We consume a lot less cows milk than we used to thanks to the alternatives available. I have converted to oat milk on my cereal. It’s about the same price as milk, keeps a lot longer and is really tasty on cereals. We still need cows milk for tea, though! I found a good blog about the impact of various milk alternatives. Maybe I need to try making my own in 2020…
We still have one of the those big diesel-fuelled cars I was talking about. At some point we will swap it for an EV but it still works fine and for long distances it’s not a bad eco-choice. But we have cut down how much we use it locally. I have always cycled, but this year started using BlueCity electric rental cars. Sadly, they are ceasing operations in February. That could be the subject of a future post if I can find out more about it. But the option of renting a car when you need it to go point-to-point, parking it and plugging it in at the other end seems like a great solution to me. Especially as more lamppost charging is rolled out in London.
So you could do nothing. After all what difference would the actions of an individual make? But you don’t exist on your own, you have influence over friends, family, colleagues. Whatever you do could inspire others to do the same, which in turn inspires others still. And by being open-minded to new options, taking the time to explore alternatives to your current choices you might just find something you really like as well as doing your bit to save the planet.
When investing in clean tech and other solutions that mitigate the climate crisis, businesses need to take a higher risk than they normally would. The risk is largely a regulatory / political one. The problem with many parts of our economy today is that the externalities, the global costs of supplying the goods and services, are simply not borne by those entities that make the profit from meeting the market demand. There are many examples.
Let’s take flying, and compare the cost of getting from London to Glasgow by plane vs. the train. These are two competing, maybe complimentary products that fulfil the need of getting from London to Glasgow. There are non-price differentiating factors in the two products such as how long it takes, comfort, and getting to and from the airport / station. For most customers, these are probably secondary to price. And if you look at the ticket prices, it is invariably cheaper to fly than get the train. How can this be?
Price is largely a function of costs and this is where the problem lies. Flying is a classic example of a market failure because the costs borne by the airline do not fully reflect the social costs of flying the plane which include the emissions and the impact they will have on the rest of the global economy. It is a tragedy of the commons and the only way that it can be fixed is through government intervention.

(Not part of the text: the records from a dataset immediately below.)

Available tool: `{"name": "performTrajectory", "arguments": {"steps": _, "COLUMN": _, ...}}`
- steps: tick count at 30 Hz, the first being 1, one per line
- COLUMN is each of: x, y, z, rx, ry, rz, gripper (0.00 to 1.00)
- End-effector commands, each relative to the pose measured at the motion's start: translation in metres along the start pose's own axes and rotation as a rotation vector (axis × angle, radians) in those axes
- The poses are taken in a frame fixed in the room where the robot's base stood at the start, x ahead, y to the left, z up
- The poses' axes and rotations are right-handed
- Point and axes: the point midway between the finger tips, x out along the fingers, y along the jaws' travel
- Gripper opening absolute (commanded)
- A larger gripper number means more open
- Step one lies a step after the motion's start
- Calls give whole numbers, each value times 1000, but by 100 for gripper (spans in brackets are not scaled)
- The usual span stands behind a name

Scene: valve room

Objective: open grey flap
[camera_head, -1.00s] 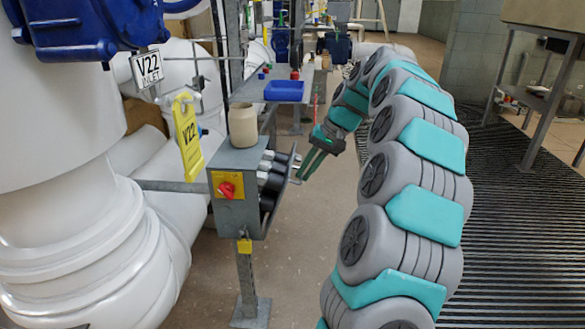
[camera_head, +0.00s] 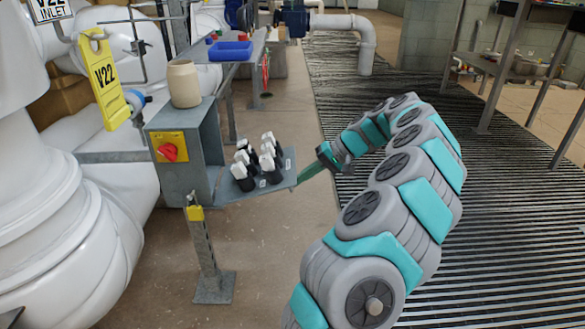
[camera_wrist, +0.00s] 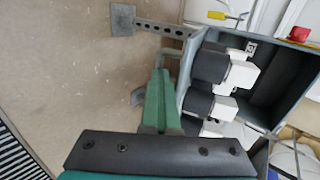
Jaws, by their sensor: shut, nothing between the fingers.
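The grey flap (camera_head: 226,189) hangs folded down and roughly level from the front of the grey box (camera_head: 202,139). Several black-and-white pieces (camera_head: 268,150) stand on it, and the box's front is open. My gripper (camera_head: 301,180) is at the flap's outer edge, with its green fingers shut and empty. In the wrist view my fingers (camera_wrist: 160,75) lie beside the flap's edge (camera_wrist: 187,65), near a small bracket-like handle (camera_wrist: 165,52). Whether they touch it, I cannot tell. The wrist view also shows the box's dark inside (camera_wrist: 270,80).
A beige jar (camera_head: 184,84) stands on top of the box. A red knob (camera_head: 167,152) and yellow padlock (camera_head: 195,213) are on its near side and post. Large white pipes (camera_head: 100,235) fill the left. A bench with a blue tray (camera_head: 231,51) is behind. The floor in front is clear.

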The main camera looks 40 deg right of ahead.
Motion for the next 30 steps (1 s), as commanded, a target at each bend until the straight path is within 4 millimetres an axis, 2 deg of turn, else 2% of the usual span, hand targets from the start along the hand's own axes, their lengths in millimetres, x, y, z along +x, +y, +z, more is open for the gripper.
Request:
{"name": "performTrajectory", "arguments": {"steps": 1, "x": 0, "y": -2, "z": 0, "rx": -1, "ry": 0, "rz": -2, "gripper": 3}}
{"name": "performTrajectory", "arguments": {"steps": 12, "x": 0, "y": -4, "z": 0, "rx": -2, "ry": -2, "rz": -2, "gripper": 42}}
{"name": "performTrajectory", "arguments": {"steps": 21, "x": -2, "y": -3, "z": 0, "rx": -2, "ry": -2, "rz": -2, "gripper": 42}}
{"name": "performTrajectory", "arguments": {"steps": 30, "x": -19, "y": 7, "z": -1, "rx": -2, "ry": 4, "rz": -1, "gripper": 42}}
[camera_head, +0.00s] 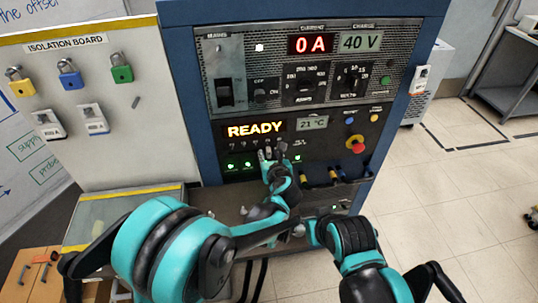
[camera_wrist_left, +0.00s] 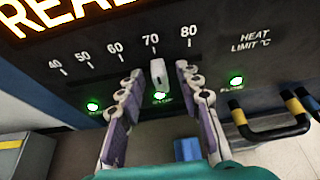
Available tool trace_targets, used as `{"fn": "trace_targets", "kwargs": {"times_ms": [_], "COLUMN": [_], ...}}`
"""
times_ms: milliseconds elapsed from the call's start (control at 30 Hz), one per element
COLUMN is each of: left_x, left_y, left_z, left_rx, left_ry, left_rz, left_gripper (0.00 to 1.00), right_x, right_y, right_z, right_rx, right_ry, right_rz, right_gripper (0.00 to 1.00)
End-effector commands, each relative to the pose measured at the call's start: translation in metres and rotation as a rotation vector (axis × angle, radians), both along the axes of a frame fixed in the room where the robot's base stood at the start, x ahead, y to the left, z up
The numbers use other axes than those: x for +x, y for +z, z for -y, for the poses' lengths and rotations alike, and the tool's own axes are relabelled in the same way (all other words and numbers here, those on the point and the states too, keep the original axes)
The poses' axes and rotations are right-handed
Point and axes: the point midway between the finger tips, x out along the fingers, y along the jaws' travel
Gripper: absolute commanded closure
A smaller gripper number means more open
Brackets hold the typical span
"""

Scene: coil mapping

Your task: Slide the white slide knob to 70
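The white slide knob (camera_wrist_left: 158,75) is upright on the dark panel, just below the 70 mark (camera_wrist_left: 151,40) in the left wrist view. The scale runs from 40 at left to 80 at right. My left gripper (camera_wrist_left: 160,80) is open, one finger on each side of the knob, with a gap visible on both sides. In the head view my left gripper (camera_head: 272,155) is at the panel below the READY display and hides the knob there.
Green lamps (camera_wrist_left: 237,83) sit below the scale. Black and yellow handles (camera_wrist_left: 297,108) stick out to the right of my gripper. A red emergency button (camera_head: 357,145) is farther right. The isolation board (camera_head: 65,100) with padlocks stands at left.

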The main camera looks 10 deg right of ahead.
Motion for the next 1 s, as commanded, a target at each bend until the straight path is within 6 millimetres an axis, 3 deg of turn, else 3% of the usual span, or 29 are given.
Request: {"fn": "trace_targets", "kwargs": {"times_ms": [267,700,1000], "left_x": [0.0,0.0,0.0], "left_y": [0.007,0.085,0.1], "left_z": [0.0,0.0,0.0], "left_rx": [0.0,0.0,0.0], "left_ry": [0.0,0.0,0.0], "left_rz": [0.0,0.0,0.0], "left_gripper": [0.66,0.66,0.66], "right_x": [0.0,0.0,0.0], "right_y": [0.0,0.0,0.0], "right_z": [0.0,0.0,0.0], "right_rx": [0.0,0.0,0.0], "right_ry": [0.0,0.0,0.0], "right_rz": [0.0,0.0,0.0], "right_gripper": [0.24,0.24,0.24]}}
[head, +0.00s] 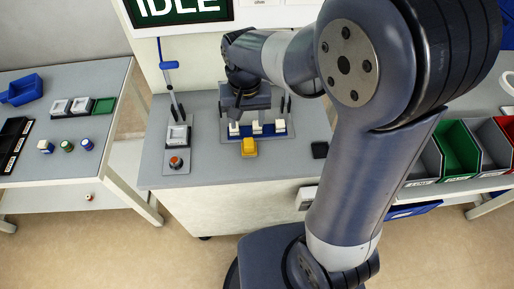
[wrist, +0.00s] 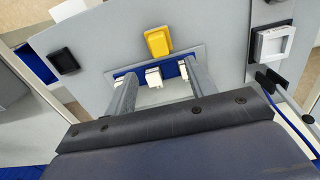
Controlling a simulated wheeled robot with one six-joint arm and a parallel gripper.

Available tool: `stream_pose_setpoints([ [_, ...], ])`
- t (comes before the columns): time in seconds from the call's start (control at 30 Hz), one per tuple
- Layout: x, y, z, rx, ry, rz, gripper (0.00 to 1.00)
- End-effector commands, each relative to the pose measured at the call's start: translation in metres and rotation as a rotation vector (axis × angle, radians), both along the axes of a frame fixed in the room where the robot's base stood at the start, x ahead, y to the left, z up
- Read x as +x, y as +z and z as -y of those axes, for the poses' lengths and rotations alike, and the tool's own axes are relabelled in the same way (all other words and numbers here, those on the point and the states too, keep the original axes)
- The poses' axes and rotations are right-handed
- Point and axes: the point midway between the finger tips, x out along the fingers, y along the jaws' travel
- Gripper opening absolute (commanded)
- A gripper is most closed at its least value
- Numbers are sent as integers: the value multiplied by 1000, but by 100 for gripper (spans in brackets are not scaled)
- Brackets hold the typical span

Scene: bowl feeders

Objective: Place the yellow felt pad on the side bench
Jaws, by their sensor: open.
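A yellow piece (head: 249,147), the only yellow pad-like thing I see, lies on the middle bench in front of a blue strip. It also shows in the wrist view (wrist: 158,41), beyond my fingertips. My gripper (wrist: 159,68) is open and empty, its two fingers spread above the blue strip with white blocks. The fingers are apart from the yellow piece. A grey bench (head: 40,165) stands to the left, apart from the middle bench. I cannot tell for certain which bench is the side bench.
The left bench holds a blue tray (head: 22,89), a black tray (head: 13,140), several small square holders and small coloured pieces. On the middle bench are a white square holder (head: 178,136), an orange-topped knob (head: 176,162) and a black square (head: 320,149). Coloured bins (head: 457,146) stand right.

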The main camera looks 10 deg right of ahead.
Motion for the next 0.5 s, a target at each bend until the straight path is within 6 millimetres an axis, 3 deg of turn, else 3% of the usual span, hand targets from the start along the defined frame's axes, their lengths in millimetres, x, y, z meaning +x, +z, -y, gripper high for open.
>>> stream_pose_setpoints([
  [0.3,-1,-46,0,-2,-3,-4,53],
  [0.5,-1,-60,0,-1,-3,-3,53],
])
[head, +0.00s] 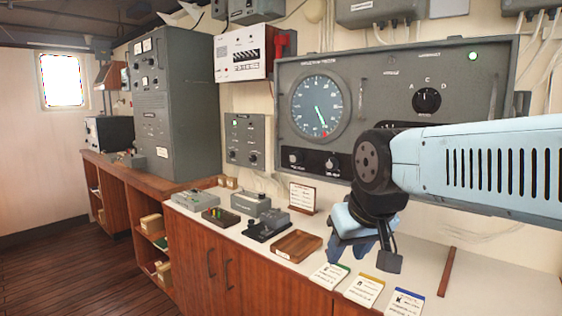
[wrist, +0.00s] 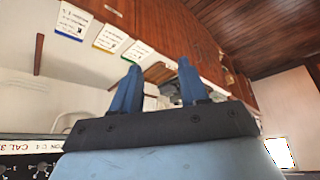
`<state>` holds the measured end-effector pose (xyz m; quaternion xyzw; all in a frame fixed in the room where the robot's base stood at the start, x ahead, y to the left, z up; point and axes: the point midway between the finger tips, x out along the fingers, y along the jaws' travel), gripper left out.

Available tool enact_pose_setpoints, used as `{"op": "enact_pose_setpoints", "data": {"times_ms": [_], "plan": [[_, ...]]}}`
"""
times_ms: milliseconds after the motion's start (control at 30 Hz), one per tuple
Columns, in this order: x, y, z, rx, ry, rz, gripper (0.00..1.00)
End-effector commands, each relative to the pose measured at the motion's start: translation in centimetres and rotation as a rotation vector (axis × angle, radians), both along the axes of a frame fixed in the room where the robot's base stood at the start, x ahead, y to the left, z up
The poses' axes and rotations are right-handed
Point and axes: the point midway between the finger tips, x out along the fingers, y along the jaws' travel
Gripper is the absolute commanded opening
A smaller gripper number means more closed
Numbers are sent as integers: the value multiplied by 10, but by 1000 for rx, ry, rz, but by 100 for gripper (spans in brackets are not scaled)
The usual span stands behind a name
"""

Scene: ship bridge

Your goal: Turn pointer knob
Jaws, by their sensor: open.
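A black pointer knob (head: 427,101) sits on the right half of the large grey wall panel (head: 386,72), with the letters A, C and D around it. Its exact pointing direction is too small to tell. My gripper (head: 358,254) hangs below and to the left of the knob, over the counter and apart from the panel. Its two blue fingers are spread, with nothing between them; they also show in the wrist view (wrist: 157,68). The pointer knob is not seen in the wrist view. My forearm crosses in front of the panel's lower right part.
The white counter (head: 480,285) holds a wooden tray (head: 296,246), several note cards (head: 364,290), small grey devices (head: 251,204) and a standing sign (head: 302,197). The panel also carries a round dial (head: 316,104), a lit green lamp (head: 474,57) and a vertical handle (head: 494,92).

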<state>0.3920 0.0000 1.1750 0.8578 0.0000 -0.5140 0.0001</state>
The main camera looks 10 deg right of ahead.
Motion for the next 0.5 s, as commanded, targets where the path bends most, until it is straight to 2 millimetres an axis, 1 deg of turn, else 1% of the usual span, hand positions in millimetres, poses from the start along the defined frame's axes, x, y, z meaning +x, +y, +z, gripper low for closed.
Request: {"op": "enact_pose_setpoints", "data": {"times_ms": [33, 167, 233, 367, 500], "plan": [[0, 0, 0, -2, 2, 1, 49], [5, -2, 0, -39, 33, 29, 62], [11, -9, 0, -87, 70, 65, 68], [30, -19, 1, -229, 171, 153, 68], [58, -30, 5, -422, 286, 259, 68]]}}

In almost all countries of the world, it is clear that this government intervention is not coming in quickly enough to avert the crisis the scientists have been predicting with a strong consensus for some time now. Apart from general inertia and aversion to change, there are two specific reasons for the lack of action:
It is a global crisis, and it is not in the interest of any one country to do things that they might perceive as harming their short-term competitiveness, unless all other countries will do the same. A parallel from economics is an oligopoly. In a normal market, the competition will push the market price to the lowest sustainable point where “normal” profits can be made by lots of suppliers. In an oligopoly, there are fewer suppliers so they can collude on price and keep the price higher thereby all being able to make “super-normal” profits. It can be tricky to agree this (not least because it is illegal) and tricky to maintain it because at any point, one player could drop their price in order to increase market share which would probably force the others to do the same. We need our governments to agree an oligopoly position, this is effectively what they are trying to do at the moment in Madrid. In their case, it is not illegal, but it is hard because there are so many players and it is complicated because there are many more factors than just price. But so long as all players can see the benefits clearly enough it can be done. Large transnational players such as global corporations have a major role to play here as they can more easily enter into an oligopoly with their competitors. There are fewer of them and some of them may feel their customers (the consumer) pressuring them to act. An example of this is the Alliance to End Plastic Waste, a non-profit that has been funded to the tune of $1.5bn over the next 5 years from over 40 global organisations involved in the production and recycling of plastic packaging. The companies are taking a hit to their short-term profits by funding the AEPW, but they believe their brand will benefit over the longer-term.
Climate change is a long-term threat, at least it has always seemed that way. It is human nature to discount threats or opportunities that are far into the future and that is perfectly normal. But we are failing to compute the size of the risk here and the scope of the actions we should take today because although the threat is in the future it is also very, very big. However, we have to believe that this is changing. We have waited long enough. We are now seeing that the threat is not so far away, and in fact there is pretty clear evidence it is already here. We have to believe that the actions that governments should have taken 10 years ago, will be taken in the next 10 years and that those actions will be at a much larger scale than if they had been spread out over a longer time frame.
So for some investments, it will not be clear right now where the return is. The required incentives, tax breaks, and customer demand may not be there right now. But we have to believe that they are coming, that they are coming big and that they are coming fairly soon. Back to the airline example, we need to find alternatives to kerosene-fuelled planes. Whether that is through risk capital or government funded R&D, there is clearly a need and we have to believe that the conditions will be right at some point that the return on investment will be there. We have to be prepared to sacrifice profits, maybe to the point that we can only just stay afloat in order to make these investments. That, after all is what entrepreneurship is all about. Taking risks to find a path to a bigger future profit rather than continuing to do the same thing which will ultimately decline to zero.
Build it and they will come. If nobody builds it, they certainly won’t come and we are screwed. If we build it and they don’t come, we are also screwed. And we are properly screwed, not just loss-making in the short term but facing a global collapse in social and economic order. But if the conditions are right and they do come, we will make profit. We have to have faith that those conditions will come. The alternative is unthinkable to the extent that it makes no sense planning for and no sense being in business for. Why be part of the problem when you just might be part of the solution?